►

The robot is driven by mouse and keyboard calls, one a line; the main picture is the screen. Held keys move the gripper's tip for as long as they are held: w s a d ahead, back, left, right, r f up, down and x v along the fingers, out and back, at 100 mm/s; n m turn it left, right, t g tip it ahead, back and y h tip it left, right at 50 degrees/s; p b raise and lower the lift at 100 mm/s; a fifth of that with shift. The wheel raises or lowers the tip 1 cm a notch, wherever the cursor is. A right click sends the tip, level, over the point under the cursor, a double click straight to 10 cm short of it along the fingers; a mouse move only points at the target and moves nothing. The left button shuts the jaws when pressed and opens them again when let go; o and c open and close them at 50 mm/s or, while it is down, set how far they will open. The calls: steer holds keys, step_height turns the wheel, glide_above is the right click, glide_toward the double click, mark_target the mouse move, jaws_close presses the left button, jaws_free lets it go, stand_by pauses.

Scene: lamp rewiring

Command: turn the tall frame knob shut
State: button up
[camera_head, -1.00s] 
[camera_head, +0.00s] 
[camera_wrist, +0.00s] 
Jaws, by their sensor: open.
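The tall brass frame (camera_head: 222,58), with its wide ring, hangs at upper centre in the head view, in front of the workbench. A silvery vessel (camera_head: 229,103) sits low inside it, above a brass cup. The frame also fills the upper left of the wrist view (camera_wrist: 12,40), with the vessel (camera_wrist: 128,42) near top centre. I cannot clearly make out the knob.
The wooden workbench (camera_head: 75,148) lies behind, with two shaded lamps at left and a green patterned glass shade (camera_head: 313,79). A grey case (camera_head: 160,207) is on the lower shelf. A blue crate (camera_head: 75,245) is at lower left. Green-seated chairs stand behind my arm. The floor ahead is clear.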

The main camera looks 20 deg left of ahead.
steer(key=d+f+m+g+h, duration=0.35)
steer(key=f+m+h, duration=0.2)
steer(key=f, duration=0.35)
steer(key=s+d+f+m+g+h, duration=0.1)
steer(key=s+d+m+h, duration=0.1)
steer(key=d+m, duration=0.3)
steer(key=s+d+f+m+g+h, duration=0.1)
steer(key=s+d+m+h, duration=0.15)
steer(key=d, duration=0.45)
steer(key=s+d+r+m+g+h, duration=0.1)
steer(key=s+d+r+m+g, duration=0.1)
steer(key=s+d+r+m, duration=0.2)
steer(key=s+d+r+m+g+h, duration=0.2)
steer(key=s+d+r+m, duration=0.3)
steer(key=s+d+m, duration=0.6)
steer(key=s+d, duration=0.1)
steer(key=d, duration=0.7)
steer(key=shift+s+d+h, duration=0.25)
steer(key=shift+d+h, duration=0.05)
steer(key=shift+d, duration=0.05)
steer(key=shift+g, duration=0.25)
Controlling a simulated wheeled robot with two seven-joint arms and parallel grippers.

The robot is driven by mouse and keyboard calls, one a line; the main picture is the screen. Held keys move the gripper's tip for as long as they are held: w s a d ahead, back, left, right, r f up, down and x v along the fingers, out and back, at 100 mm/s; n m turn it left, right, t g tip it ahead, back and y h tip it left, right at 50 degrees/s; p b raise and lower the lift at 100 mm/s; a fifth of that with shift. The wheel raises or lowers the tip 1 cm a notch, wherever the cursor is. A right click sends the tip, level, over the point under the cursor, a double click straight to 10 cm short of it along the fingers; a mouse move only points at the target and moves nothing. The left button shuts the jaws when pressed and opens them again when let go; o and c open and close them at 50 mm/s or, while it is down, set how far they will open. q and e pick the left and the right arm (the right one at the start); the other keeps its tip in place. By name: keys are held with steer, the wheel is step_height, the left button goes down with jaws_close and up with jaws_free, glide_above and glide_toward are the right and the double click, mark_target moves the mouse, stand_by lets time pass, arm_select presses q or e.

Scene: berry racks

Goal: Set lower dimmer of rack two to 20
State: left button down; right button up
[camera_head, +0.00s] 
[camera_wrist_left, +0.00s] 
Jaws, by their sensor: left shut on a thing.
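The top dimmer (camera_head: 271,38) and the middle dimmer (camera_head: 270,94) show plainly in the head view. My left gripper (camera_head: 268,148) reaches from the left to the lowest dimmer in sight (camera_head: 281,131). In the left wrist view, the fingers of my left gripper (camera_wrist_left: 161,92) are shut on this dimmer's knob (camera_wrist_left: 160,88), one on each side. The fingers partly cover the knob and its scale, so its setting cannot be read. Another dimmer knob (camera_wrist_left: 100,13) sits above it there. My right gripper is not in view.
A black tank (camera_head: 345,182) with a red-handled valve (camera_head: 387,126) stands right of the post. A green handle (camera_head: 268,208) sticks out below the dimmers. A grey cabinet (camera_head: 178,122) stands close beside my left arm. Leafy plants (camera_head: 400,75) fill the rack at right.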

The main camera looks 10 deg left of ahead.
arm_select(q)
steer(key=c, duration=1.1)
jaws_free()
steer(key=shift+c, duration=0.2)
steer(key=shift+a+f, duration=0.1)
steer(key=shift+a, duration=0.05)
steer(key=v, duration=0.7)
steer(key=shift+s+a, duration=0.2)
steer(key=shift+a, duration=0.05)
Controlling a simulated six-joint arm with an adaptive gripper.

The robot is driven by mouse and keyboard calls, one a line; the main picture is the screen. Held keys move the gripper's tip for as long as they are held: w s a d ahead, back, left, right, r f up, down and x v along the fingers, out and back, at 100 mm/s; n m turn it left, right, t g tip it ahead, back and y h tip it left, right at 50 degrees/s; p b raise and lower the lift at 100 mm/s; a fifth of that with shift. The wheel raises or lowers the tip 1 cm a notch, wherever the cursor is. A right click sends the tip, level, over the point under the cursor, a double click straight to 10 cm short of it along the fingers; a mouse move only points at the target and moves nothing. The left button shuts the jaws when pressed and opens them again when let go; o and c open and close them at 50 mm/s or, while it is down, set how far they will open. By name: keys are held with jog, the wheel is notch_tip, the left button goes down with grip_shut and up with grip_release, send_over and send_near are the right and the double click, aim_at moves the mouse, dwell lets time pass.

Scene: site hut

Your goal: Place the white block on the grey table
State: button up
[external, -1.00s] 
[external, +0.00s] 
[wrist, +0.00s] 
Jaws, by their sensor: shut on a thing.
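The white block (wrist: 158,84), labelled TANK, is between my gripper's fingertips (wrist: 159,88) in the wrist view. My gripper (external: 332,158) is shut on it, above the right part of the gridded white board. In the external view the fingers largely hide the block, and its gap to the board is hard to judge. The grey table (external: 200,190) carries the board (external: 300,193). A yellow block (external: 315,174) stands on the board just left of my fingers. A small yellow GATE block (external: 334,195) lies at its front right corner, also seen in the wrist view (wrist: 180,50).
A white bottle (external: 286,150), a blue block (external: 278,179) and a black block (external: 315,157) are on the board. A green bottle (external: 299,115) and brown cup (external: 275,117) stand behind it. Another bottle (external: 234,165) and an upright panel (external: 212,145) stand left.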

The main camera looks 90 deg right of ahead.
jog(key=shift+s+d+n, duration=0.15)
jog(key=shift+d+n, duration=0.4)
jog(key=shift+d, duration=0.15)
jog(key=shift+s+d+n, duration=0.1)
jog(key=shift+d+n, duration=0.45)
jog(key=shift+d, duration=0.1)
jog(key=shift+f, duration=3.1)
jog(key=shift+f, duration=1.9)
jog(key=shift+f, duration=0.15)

◄

*Aim:* Reproduce the entries above in full by retyping them exactly.

*The result:*
The robot is driven by mouse and keyboard calls, one a line; the main picture is the screen. Held keys move the gripper's tip for as long as they are held: w s a d ahead, back, left, right, r f up, down and x v along the fingers, out and back, at 100 mm/s; n m turn it left, right, t g tip it ahead, back and y h tip it left, right at 50 degrees/s; p b raise and lower the lift at 100 mm/s; a fifth of that with shift. The wheel raises or lowers the tip 1 cm a notch, wherever the cursor is. A right click sends the tip, level, over the point under the cursor, a double click straight to 10 cm short of it along the fingers; a mouse move only points at the target and moves nothing. The left button shuts the jaws when pressed and opens them again when let go; o and c open and close them at 50 mm/s or, while it is down, set how far they will open. The calls: steer holds keys, step_height turns the wheel, glide_above is the right click, glide_toward the double click, mark_target the mouse move, jaws_close presses the left button, jaws_free lets it go, stand_by pauses.

Scene: lamp rewiring

Command: turn the tall frame knob shut
State: button up
[camera_head, -1.00s] 
[camera_head, +0.00s] 
[camera_wrist, +0.00s] 
Jaws, by their sensor: open.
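The tall brass frame (camera_head: 222,58), with its wide ring, hangs at upper centre in the head view, in front of the workbench. A silvery vessel (camera_head: 229,103) sits low inside it, above a brass cup. The frame also fills the upper left of the wrist view (camera_wrist: 12,40), with the vessel (camera_wrist: 128,42) near top centre. I cannot clearly make out the knob.
The wooden workbench (camera_head: 75,148) lies behind, with two shaded lamps at left and a green patterned glass shade (camera_head: 313,79). A grey case (camera_head: 160,207) is on the lower shelf. A blue crate (camera_head: 75,245) is at lower left. Green-seated chairs stand behind my arm. The floor ahead is clear.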

The main camera looks 20 deg left of ahead.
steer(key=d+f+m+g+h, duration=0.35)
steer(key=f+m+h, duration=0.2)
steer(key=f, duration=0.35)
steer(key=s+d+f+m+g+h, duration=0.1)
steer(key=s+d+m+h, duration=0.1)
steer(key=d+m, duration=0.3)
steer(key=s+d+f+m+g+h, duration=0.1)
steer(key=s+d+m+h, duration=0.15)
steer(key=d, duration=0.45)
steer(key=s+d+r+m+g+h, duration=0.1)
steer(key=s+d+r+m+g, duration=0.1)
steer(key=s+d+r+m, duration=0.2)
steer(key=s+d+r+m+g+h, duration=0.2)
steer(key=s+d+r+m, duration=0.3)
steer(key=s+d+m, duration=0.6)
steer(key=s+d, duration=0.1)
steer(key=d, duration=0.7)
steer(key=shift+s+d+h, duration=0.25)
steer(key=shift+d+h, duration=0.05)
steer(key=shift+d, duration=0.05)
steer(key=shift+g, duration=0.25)
Controlling a simulated wheeled robot with two seven-joint arms and parallel grippers.

The robot is driven by mouse and keyboard calls, one a line; the main picture is the screen. Held keys move the gripper's tip for as long as they are held: w s a d ahead, back, left, right, r f up, down and x v along the fingers, out and back, at 100 mm/s; n m turn it left, right, t g tip it ahead, back and y h tip it left, right at 50 degrees/s; p b raise and lower the lift at 100 mm/s; a fifth of that with shift. The wheel raises or lowers the tip 1 cm a notch, wherever the cursor is. A right click sends the tip, level, over the point under the cursor, a double click straight to 10 cm short of it along the fingers; a mouse move only points at the target and moves nothing. The left button shuts the jaws when pressed and opens them again when let go; o and c open and close them at 50 mm/s or, while it is down, set how far they will open. q and e pick the left and the right arm (the right one at the start); the other keeps its tip in place. By name: keys are held with steer, the wheel is step_height, the left button goes down with jaws_close and up with jaws_free, glide_above and glide_toward are the right and the double click, mark_target moves the mouse, stand_by lets time pass, arm_select presses q or e.

Scene: berry racks

Goal: Set lower dimmer of rack two to 20
State: left button down; right button up
[camera_head, +0.00s] 
[camera_wrist_left, +0.00s] 
Jaws, by their sensor: left shut on a thing.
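The top dimmer (camera_head: 271,38) and the middle dimmer (camera_head: 270,94) show plainly in the head view. My left gripper (camera_head: 268,148) reaches from the left to the lowest dimmer in sight (camera_head: 281,131). In the left wrist view, the fingers of my left gripper (camera_wrist_left: 161,92) are shut on this dimmer's knob (camera_wrist_left: 160,88), one on each side. The fingers partly cover the knob and its scale, so its setting cannot be read. Another dimmer knob (camera_wrist_left: 100,13) sits above it there. My right gripper is not in view.
A black tank (camera_head: 345,182) with a red-handled valve (camera_head: 387,126) stands right of the post. A green handle (camera_head: 268,208) sticks out below the dimmers. A grey cabinet (camera_head: 178,122) stands close beside my left arm. Leafy plants (camera_head: 400,75) fill the rack at right.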

The main camera looks 10 deg left of ahead.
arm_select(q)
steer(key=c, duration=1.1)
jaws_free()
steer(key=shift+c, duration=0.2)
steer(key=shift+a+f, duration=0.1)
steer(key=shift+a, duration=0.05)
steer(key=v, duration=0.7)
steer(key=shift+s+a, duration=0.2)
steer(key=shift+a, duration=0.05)
Controlling a simulated six-joint arm with an adaptive gripper.

The robot is driven by mouse and keyboard calls, one a line; the main picture is the screen. Held keys move the gripper's tip for as long as they are held: w s a d ahead, back, left, right, r f up, down and x v along the fingers, out and back, at 100 mm/s; n m turn it left, right, t g tip it ahead, back and y h tip it left, right at 50 degrees/s; p b raise and lower the lift at 100 mm/s; a fifth of that with shift. The wheel raises or lowers the tip 1 cm a notch, wherever the cursor is. A right click sends the tip, level, over the point under the cursor, a double click straight to 10 cm short of it along the fingers; a mouse move only points at the target and moves nothing. The left button shuts the jaws when pressed and opens them again when let go; o and c open and close them at 50 mm/s or, while it is down, set how far they will open. By name: keys are held with jog, the wheel is notch_tip, the left button goes down with grip_shut and up with grip_release, send_over and send_near are the right and the double click, aim_at moves the mouse, dwell lets time pass.

Scene: site hut

Your goal: Place the white block on the grey table
State: button up
[external, -1.00s] 
[external, +0.00s] 
[wrist, +0.00s] 
Jaws, by their sensor: shut on a thing.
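The white block (wrist: 158,84), labelled TANK, is between my gripper's fingertips (wrist: 159,88) in the wrist view. My gripper (external: 332,158) is shut on it, above the right part of the gridded white board. In the external view the fingers largely hide the block, and its gap to the board is hard to judge. The grey table (external: 200,190) carries the board (external: 300,193). A yellow block (external: 315,174) stands on the board just left of my fingers. A small yellow GATE block (external: 334,195) lies at its front right corner, also seen in the wrist view (wrist: 180,50).
A white bottle (external: 286,150), a blue block (external: 278,179) and a black block (external: 315,157) are on the board. A green bottle (external: 299,115) and brown cup (external: 275,117) stand behind it. Another bottle (external: 234,165) and an upright panel (external: 212,145) stand left.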

The main camera looks 90 deg right of ahead.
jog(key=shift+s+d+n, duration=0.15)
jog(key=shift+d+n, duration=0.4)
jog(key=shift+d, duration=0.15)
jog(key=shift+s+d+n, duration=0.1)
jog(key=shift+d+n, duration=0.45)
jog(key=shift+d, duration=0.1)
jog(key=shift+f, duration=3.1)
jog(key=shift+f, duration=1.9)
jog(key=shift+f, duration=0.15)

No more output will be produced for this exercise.